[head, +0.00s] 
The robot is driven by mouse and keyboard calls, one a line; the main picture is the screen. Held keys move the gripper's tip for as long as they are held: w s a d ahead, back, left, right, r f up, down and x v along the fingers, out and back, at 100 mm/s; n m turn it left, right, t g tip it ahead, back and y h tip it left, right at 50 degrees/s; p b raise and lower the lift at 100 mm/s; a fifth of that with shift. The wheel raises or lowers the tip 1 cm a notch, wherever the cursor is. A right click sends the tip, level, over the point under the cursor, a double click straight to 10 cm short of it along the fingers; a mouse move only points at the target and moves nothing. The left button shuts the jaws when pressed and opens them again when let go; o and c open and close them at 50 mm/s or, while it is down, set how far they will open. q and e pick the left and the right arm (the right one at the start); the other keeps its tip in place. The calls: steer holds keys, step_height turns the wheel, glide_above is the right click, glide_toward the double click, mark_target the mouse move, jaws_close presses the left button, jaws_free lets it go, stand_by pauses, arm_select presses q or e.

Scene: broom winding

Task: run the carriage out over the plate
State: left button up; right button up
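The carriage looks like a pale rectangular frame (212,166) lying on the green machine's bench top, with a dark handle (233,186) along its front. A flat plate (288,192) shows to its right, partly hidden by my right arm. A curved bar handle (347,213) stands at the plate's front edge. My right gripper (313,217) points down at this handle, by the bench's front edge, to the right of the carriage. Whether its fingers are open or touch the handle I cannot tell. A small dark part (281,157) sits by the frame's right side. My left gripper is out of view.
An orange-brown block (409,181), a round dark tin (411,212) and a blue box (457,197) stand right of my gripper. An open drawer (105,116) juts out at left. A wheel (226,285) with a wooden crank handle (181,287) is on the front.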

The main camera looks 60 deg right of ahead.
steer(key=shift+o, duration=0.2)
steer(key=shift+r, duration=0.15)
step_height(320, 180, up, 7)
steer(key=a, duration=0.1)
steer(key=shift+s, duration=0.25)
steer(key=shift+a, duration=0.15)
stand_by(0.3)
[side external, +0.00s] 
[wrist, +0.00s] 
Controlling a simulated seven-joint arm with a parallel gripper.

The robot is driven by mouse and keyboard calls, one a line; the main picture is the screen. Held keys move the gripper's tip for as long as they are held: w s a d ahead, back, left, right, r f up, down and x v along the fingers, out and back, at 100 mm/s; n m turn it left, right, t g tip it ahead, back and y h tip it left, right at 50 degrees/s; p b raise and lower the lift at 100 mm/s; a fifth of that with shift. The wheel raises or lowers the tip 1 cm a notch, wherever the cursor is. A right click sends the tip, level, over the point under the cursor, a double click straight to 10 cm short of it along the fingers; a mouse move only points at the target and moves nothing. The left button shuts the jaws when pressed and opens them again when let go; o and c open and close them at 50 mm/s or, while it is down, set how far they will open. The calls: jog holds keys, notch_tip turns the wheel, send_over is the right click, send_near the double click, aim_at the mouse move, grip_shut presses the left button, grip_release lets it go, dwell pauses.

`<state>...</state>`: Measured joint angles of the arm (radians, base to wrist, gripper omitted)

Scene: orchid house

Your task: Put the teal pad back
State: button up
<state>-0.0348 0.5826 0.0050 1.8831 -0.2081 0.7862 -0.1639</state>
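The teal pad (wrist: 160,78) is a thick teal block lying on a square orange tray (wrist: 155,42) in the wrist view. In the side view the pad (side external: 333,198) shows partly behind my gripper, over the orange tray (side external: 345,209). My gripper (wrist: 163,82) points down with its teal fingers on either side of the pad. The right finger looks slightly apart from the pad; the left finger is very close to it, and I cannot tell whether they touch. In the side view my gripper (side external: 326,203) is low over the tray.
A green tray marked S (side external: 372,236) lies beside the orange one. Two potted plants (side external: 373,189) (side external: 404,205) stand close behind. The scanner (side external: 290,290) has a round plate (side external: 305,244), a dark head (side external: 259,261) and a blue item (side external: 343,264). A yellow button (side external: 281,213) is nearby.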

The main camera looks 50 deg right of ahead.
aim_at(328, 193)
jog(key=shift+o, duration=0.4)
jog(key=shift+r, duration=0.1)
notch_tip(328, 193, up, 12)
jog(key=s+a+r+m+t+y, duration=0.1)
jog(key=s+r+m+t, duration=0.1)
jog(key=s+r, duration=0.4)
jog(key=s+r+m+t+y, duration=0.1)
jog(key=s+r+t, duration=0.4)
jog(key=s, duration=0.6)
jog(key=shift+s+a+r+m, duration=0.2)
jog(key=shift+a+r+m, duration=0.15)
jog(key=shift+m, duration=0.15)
--- --- ---
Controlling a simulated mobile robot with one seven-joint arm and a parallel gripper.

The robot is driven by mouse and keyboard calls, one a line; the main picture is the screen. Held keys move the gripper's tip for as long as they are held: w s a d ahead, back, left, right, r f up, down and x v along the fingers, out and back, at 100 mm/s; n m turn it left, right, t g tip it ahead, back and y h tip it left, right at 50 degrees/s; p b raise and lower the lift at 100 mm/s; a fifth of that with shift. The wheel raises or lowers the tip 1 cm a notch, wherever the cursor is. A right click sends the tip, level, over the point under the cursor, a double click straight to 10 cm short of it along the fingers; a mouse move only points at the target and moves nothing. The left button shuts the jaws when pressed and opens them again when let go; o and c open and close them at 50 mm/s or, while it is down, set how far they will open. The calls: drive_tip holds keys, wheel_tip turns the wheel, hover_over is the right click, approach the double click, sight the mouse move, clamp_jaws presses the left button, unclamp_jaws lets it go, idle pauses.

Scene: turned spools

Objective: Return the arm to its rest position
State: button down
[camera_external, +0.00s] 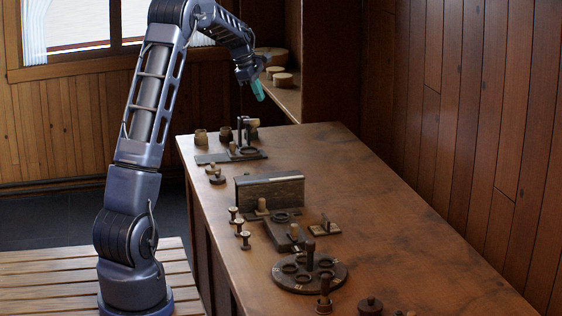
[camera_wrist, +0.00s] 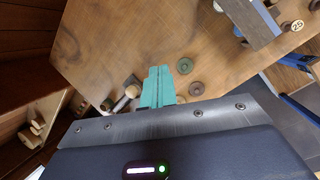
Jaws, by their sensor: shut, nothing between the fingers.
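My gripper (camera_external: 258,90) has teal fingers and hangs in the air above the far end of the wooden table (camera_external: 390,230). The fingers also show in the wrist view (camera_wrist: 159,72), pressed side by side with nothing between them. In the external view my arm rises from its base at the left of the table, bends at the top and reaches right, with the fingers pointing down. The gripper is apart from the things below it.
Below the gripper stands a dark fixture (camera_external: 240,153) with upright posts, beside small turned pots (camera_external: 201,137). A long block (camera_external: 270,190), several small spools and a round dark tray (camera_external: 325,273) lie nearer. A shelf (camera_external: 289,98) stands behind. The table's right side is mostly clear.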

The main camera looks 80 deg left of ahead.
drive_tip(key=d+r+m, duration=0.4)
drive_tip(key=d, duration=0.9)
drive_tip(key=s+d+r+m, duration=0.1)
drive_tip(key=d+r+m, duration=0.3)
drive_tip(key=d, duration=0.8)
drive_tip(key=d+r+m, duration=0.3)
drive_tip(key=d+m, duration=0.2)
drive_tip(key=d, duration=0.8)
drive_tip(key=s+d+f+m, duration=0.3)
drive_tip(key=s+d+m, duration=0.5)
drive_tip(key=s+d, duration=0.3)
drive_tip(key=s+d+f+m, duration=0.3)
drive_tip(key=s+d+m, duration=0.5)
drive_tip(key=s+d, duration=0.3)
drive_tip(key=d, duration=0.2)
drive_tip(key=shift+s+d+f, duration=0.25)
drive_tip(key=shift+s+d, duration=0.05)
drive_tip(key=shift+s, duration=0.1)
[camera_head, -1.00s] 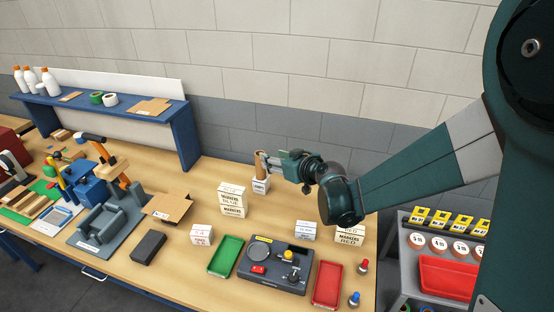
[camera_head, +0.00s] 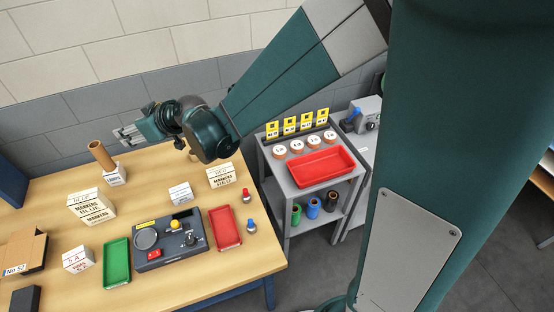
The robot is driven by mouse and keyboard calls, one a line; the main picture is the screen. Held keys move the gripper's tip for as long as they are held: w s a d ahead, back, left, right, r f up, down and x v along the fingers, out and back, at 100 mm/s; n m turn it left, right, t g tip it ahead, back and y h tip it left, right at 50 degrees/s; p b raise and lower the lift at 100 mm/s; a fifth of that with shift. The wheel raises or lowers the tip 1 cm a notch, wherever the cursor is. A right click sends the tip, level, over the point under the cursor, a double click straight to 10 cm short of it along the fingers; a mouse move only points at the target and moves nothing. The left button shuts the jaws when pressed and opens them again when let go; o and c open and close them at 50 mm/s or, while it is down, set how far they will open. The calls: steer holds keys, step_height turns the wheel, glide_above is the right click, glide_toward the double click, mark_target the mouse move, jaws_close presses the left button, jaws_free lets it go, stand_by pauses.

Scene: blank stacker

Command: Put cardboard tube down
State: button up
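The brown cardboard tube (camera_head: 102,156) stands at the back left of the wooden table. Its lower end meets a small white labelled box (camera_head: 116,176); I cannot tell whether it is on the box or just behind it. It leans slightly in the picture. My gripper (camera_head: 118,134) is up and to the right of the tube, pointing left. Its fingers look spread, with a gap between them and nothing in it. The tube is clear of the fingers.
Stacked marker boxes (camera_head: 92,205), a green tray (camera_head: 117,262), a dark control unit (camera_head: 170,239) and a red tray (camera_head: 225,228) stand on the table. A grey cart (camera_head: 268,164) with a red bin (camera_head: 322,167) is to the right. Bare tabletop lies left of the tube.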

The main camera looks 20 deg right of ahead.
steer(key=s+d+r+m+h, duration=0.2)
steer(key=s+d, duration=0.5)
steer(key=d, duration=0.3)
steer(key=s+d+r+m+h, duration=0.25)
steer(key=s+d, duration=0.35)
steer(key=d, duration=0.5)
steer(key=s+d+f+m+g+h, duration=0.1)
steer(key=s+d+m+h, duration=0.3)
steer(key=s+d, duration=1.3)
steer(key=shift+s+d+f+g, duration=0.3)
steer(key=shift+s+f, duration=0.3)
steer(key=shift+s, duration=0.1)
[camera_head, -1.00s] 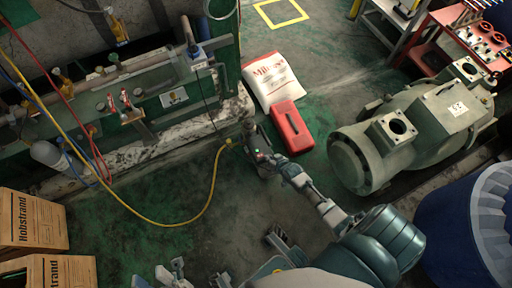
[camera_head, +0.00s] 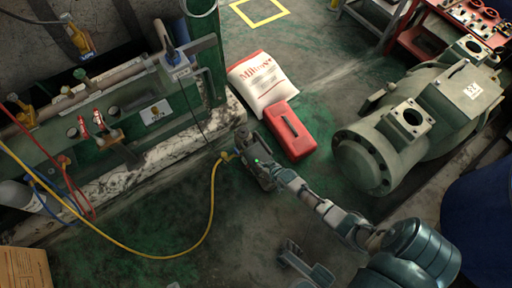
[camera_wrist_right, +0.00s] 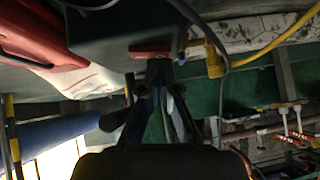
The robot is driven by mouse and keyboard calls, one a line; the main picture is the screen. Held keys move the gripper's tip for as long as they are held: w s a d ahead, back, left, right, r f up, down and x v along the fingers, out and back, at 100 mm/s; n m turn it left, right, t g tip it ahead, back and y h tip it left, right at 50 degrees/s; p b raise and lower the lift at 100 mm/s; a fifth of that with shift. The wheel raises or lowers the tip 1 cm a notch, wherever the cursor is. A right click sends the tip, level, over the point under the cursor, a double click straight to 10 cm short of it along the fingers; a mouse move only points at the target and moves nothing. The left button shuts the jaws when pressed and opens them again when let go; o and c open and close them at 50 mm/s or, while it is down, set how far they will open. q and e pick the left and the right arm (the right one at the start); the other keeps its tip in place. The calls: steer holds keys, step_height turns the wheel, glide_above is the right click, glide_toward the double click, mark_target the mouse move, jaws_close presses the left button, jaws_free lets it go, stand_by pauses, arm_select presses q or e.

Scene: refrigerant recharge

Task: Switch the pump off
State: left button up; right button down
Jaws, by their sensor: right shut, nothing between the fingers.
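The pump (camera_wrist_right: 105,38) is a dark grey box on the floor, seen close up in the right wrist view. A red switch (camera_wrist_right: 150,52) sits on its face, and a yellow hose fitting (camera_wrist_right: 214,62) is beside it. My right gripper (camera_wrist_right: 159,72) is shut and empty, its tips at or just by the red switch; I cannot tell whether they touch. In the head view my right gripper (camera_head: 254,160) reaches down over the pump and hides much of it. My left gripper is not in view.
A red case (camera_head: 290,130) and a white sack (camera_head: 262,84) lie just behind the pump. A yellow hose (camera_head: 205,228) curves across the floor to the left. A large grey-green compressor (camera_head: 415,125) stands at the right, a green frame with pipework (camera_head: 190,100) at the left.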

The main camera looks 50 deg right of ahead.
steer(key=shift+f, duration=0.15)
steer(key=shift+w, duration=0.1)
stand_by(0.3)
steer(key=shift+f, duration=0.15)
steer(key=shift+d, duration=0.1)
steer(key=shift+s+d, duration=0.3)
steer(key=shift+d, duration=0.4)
--- --- ---
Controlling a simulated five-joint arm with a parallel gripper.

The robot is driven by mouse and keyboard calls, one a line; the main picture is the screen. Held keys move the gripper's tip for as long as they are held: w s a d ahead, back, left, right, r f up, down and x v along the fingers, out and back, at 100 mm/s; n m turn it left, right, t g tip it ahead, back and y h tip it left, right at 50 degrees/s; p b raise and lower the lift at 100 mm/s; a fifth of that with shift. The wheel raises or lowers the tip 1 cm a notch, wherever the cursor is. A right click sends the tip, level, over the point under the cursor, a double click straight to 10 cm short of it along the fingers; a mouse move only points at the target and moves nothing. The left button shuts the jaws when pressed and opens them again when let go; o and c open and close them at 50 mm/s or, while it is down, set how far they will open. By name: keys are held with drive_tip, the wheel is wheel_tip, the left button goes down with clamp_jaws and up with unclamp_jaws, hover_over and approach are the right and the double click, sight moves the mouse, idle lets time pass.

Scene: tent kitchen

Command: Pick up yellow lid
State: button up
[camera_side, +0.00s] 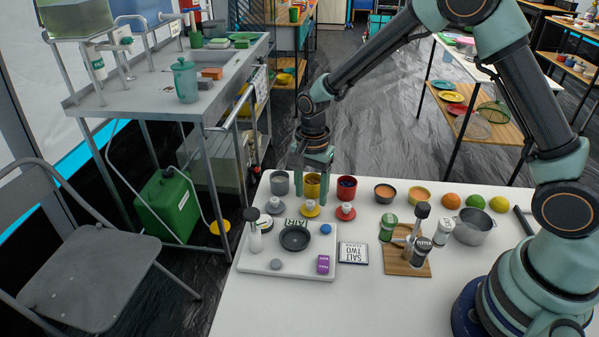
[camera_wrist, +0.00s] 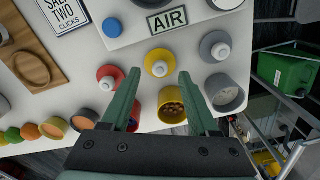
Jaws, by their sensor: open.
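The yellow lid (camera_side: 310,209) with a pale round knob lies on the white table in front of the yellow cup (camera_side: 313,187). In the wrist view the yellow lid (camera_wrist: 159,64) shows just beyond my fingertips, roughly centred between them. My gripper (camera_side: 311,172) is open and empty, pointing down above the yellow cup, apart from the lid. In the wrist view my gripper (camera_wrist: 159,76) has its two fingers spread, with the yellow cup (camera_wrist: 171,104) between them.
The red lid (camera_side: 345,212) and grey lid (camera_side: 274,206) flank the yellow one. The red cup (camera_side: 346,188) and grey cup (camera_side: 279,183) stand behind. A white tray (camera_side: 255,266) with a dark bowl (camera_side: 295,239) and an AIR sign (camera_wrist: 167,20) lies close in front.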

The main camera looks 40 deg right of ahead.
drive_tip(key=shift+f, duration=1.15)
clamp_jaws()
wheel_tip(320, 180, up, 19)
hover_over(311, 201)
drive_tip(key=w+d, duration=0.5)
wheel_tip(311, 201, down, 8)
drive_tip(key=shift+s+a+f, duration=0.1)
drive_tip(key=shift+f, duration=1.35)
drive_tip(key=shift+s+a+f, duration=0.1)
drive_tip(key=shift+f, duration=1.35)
--- --- ---
#### GIVEN EXERCISE
Copy exactly, and only, the lines from the one containing "The main camera looks 60 deg right of ahead." through the one containing "Controlling a simulated seven-joint".

#### EXERCISE ANSWER
The main camera looks 60 deg right of ahead.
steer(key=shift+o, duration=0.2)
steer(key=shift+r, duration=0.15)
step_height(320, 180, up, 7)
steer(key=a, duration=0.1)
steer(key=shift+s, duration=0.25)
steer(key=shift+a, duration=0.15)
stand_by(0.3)
[side external, +0.00s] 
[wrist, +0.00s] 
Controlling a simulated seven-joint arm with a parallel gripper.

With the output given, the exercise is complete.